Is it dating me to say that I remember when New Coke came out? Probably so. I'm finding that happens more and more each day.
There was a big hubbub about it. Apparently Coke had decided that it needed a little boost in sales; stiff competition from other soft drink companies were eating into their profits. So they came up with a plan: create an entirely new formula for Coke.
Only one problem - it didn't taste good. Oops. The public response was swift and brutal, and pretty unanimous. Coke heard it loud and clear, and within a year it reinstituted the old formula with the nebulous Coke Classic. Lesson learned: sometimes the problem is not with the product itself but with the way you deal with it.
I know it probably seems like an odd segue to transition from a failed soft drink to the current stories about families and schools going all gender-neutral. Then again, there isn't a real smooth way to broach the subject. Even I, one who is rarely at a loss for words, have struggled a bit. I almost blogged about it when I read this article in our local paper a month or so ago; about the couple in Toronto who was attempting to hide their child's gender from everyone so as to avoid the ill effects of stereotypes. But it was right on the heels of my post regarding our denomination's change in ordination standards, and while gender issues are not the same as gay/lesbian matters, it would've probably been one too many blogs in the "human sexuality" department.
Then yesterday, I opened the paper to see this - a preschool in Sweden which is making a concentrated effort to de-genderize all their students in an attempt to avoid stereotypes. Children are dressed in nonescript clothing and teachers are asked to refer to students not as "boys" or "girls" but "friends." Like the Toronto parents, a child's sexual identity is kept secret, or at the very least attention is not drawn to it. Classroom items like books and toys are carefully selected and situated to prevent the kids from falling into classic male/female stereotypes.
I'm torn on this issue, but only slightly. On one level I salute the school for recognizing the dangers of gender stereotypes and attempting to do something about it at an early age. I applaud the Toronto couple for recognizing that, as parents, they play a primary role in making sure that their child's gender should serve to enrich their child's life, not hinder it.
But, like New Coke, it seems to me that they're going about it the wrong way. Forcing children to operate in a gender-neutral environment or hiding a child's gender as some deep dark secret is not the answer. In fact, it could wind up doing more harm than good. Because what that essentially teaches our kids is that gender is, at best, something to be minimized or done away with; and at worst something to be ashamed of or feared. We should be encouraging children and adults to embrace all aspects of who they are, not shrink from them.

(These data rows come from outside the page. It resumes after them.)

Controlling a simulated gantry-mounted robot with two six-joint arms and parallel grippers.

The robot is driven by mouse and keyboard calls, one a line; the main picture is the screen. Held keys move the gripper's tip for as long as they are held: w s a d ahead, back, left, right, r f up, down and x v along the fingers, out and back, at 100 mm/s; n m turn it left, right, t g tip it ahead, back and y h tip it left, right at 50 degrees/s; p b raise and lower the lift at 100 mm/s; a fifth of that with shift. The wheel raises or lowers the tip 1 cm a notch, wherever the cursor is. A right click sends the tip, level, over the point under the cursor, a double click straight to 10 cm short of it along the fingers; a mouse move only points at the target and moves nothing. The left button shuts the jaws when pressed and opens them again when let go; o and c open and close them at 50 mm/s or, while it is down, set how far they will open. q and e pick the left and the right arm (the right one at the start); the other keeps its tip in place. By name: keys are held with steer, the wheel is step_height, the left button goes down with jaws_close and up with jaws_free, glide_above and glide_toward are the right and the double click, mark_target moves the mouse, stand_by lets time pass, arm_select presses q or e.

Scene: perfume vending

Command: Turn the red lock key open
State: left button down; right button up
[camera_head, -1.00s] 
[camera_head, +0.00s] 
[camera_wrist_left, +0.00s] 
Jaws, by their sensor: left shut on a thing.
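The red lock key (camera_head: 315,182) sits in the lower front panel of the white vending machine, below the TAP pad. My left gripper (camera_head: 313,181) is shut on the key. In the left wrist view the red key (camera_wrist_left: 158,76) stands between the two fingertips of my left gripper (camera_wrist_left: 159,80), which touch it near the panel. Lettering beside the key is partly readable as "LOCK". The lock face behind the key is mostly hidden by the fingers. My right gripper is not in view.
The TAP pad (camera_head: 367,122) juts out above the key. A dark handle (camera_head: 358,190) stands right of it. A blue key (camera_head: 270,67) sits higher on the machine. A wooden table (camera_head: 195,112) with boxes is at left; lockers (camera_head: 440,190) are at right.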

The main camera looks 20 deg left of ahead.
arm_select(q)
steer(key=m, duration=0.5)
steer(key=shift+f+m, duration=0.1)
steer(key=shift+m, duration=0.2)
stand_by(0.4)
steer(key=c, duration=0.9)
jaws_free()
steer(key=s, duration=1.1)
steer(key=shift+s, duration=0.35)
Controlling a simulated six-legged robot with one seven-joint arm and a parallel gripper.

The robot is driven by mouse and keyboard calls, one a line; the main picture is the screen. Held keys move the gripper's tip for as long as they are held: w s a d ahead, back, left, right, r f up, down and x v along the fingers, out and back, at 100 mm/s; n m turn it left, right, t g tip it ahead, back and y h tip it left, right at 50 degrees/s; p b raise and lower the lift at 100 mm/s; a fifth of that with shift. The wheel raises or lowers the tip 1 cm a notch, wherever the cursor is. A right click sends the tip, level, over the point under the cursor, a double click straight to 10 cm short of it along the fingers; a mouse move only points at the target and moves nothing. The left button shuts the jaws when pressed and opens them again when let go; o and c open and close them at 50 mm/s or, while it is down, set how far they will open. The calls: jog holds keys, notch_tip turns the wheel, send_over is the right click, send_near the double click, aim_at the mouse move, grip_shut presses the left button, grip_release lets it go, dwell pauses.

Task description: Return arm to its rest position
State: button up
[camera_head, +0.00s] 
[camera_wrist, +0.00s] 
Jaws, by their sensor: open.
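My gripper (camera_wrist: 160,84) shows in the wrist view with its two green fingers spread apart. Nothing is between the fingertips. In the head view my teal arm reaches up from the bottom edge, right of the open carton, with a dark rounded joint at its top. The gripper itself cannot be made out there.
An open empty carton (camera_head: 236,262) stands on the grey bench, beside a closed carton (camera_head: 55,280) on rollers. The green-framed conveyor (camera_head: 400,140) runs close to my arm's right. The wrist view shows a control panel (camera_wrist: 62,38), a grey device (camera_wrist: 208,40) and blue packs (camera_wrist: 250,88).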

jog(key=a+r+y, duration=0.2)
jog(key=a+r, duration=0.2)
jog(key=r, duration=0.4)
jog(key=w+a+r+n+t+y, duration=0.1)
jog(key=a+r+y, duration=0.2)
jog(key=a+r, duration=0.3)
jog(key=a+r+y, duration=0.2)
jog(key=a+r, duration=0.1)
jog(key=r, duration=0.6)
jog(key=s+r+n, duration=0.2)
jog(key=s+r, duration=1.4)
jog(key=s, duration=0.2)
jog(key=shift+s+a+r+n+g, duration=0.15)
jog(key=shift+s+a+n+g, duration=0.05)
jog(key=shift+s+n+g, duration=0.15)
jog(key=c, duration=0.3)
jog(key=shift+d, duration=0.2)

Gender bias and stereotypes are a real and complicated problem in our society. But here's the thing: the kids aren't the problem. We are. We grown-ups, we as a society. We're the ones who routinely pay male CEO's more than female CEO's. We're the ones who have failed to create an atmosphere that encourages more men to teach in our primary schools. We're the ones who've said that girls can't play football or boys shouldn't dance. It's we who need to get over the gender stereotypes and how we inadvertently force them on our children.
That's why creating gender-neutral schools or hiding our child's gender from society amounts to a cop-out on our part, really. They do little to help our children face and overcome the issues of gender-bias. Instead of changing the way we directly and indirectly treat boys and girls differently in the larger society, we make the kids bear the burden. And I think that's pretty lame on our part. As one anti-gender neutral school person in Sweden so aptly put it, "Different gender roles aren't problematic as long as they are equally valued."
We didn't need New Coke. And we don't need gender-neutral schools or gender-neutral parenting. What we need are better efforts to appreciate and embrace who we are and make sure that society as a whole treats everyone equally. What do you think?